## DATA BLOCK
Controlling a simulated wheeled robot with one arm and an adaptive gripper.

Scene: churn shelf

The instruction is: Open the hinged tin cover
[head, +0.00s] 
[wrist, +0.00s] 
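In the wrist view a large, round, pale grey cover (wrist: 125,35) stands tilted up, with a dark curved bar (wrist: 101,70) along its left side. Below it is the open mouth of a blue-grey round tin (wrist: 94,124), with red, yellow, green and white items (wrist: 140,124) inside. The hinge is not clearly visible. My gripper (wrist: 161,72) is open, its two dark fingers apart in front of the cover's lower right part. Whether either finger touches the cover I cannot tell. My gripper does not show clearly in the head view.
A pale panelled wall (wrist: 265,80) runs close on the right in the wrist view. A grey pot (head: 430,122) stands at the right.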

## WHAT NEEDS TO BE DONE
Include the first line, the line containing "[head, +0.00s]", and every line between them, copied exactly from the material above; output no other line.

## OUTPUT FOR THIS EXERCISE
Controlling a simulated wheeled robot with one arm and an adaptive gripper.

Scene: churn shelf

The instruction is: Open the hinged tin cover
[head, +0.00s] 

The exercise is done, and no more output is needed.